Qu’entendez-vous par là?
La justice n’a que deux possibilités et dans les deux cas elle sera critiquée. Soit elle décide de laisser passer les élections, au nom de l’« usage républicain », mais elle prend le risque d’abîmer la sincérité du vote en laissant élire un candidat sur lequel des soupçons pèsent et qui sera intouchable pendant cinq ans. Soit elle rend son jugement avant le premier tour et elle sera accusée d’avoir pris en otage la présidentielle. Le parquet national financier a déclaré le 16 février qu’il ne pouvait pas envisager, en l’état, un classement sans suite de l’affaire. Cela semble confirmer que les doutes sur un éventuel détournement de fonds subsistent, après la remise du rapport des policiers de l’Office central de Lutte contre la Corruption et les Infractions financières et fiscales (OCLCIFF).
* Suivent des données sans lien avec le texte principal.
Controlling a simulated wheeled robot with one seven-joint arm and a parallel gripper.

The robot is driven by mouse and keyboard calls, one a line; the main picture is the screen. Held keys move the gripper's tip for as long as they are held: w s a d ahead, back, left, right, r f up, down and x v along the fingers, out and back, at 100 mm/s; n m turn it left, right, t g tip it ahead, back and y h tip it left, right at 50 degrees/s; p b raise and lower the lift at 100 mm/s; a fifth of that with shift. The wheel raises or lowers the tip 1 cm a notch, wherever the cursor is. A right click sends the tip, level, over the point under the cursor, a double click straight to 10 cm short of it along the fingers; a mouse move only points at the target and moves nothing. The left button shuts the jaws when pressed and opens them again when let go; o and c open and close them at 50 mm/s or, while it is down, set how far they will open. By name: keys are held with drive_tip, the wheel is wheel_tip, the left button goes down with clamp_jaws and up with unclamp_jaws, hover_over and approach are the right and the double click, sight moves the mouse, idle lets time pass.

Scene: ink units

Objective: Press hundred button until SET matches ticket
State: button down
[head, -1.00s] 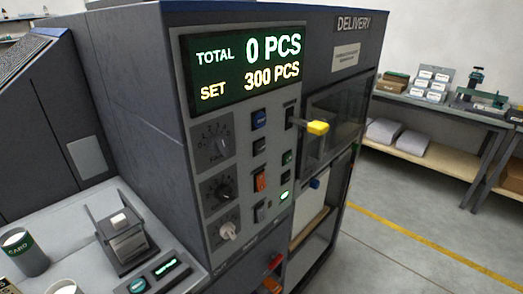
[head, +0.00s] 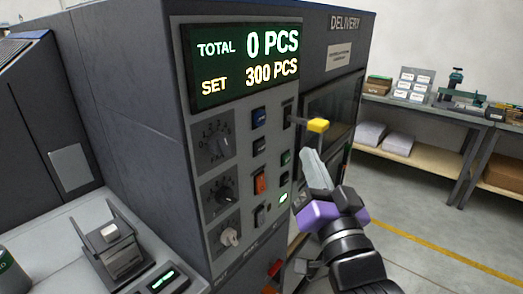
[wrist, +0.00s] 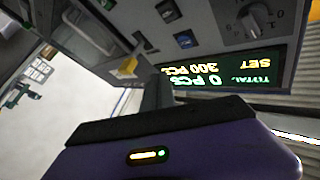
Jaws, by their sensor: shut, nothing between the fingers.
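The display (head: 245,65) on the dark machine reads TOTAL 0 PCS and SET 300 PCS; it shows upside down in the wrist view (wrist: 215,77). Labels are too small to read, so I cannot tell which is the hundred button. No ticket is readable. My gripper (head: 308,156) is shut and empty, pointing up just right of the panel, apart from the buttons in the picture.
A yellow-tipped lever (head: 318,125) sticks out close above my fingertips, and also shows in the wrist view (wrist: 127,66). Three knobs line the panel's left, including a pale one (head: 229,237). A shelf table (head: 440,112) stands at the back right. The floor at right is clear.

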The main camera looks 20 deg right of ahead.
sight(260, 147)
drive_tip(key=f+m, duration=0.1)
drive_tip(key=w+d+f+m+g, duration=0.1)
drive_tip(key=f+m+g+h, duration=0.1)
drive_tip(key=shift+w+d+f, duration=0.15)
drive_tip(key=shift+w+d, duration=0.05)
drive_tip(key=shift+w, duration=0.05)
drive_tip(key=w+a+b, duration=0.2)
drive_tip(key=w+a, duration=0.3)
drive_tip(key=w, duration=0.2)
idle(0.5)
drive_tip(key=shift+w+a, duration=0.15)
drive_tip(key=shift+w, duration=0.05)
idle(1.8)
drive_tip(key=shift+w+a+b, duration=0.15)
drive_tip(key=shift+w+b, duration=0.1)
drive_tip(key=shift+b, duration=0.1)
On ne peut totalement exclure qu’une citation directe devant le tribunal correctionnel puisse intervenir fin février. Le tribunal se prononcerait alors fin mars, début avril. Après le dépôt des candidatures, mais avant le premier tour. C’est une épée de Damoclès sur la campagne.
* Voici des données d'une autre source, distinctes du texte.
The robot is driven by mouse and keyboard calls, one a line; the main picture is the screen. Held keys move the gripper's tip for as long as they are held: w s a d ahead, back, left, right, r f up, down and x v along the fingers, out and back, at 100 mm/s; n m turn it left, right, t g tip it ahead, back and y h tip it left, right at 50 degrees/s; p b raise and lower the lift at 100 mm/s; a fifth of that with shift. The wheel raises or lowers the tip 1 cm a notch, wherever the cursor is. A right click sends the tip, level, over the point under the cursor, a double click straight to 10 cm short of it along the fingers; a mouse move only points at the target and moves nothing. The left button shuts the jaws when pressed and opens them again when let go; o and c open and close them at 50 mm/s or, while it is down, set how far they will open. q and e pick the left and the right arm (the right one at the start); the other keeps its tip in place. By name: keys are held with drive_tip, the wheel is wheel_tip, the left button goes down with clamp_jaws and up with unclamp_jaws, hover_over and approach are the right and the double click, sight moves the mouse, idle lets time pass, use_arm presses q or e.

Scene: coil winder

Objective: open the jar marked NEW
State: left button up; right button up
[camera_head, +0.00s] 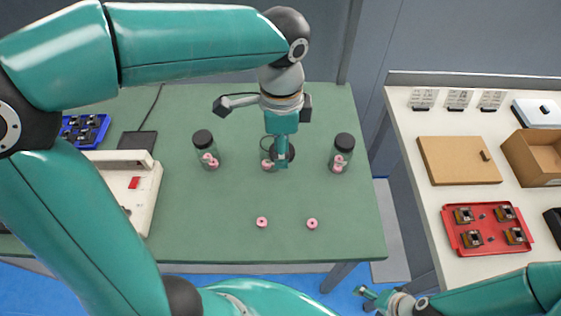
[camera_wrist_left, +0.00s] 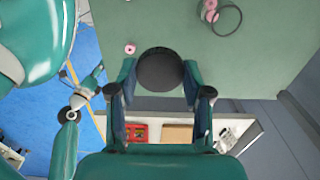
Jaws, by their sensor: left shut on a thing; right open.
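Three clear jars with pink rings inside stand in a row on the green table. The left jar (camera_head: 207,152) and right jar (camera_head: 341,155) have black lids on. The middle jar (camera_head: 268,164) is partly hidden by my left arm; its open rim shows in the left wrist view (camera_wrist_left: 227,20). My left gripper (camera_head: 282,156) is shut on a black lid (camera_wrist_left: 160,70), held between its fingers and apart from the middle jar's rim. I cannot read any NEW mark. My right gripper (camera_head: 368,298) is open and empty, low beyond the table's front edge.
Two pink rings (camera_head: 262,222) (camera_head: 312,224) lie on the green table (camera_head: 215,235) in front of the jars. A white machine (camera_head: 130,190) stands at left. The white side table (camera_head: 400,125) holds a cork-coloured board (camera_head: 455,160), a red tray (camera_head: 450,230) and a cardboard box (camera_head: 530,155).

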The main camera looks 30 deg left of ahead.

Au-delà de l’affaire Fillon, la question du statut du parlementaire ne se poset-elle pas?
La loi sur le non-cumul des mandats entre en vigueur, des tas de propositions dorment dans les tiroirs de l’Assemblée, un déontologue a été nommé au Palais-Bourbon. On sent bien que les parlementaires euxmêmes sont conscients que l’exercice de leur mandat doit se faire dans un climat de connaissance. Je préfère ce mot à celui de transparence. Evidemment, il faut au parlementaire un statut et des moyens. Mais à partir du moment où cela concerne l’argent public, il faut aussi davantage de contrôle. Et pas seulement de l’autocontrôle, comme le réclament les avocats de François Fillon. Ceux qui invoquent l’atteinte au principe de la séparation des pouvoirs ont une interprétation très large, trop large. Le principe de séparation des pouvoirs est trop important pour être mis à toutes les sauces. Il ne doit pas être utilisé pour qu’on ne puisse pas enquêter sur un candidat à la magistrature suprême.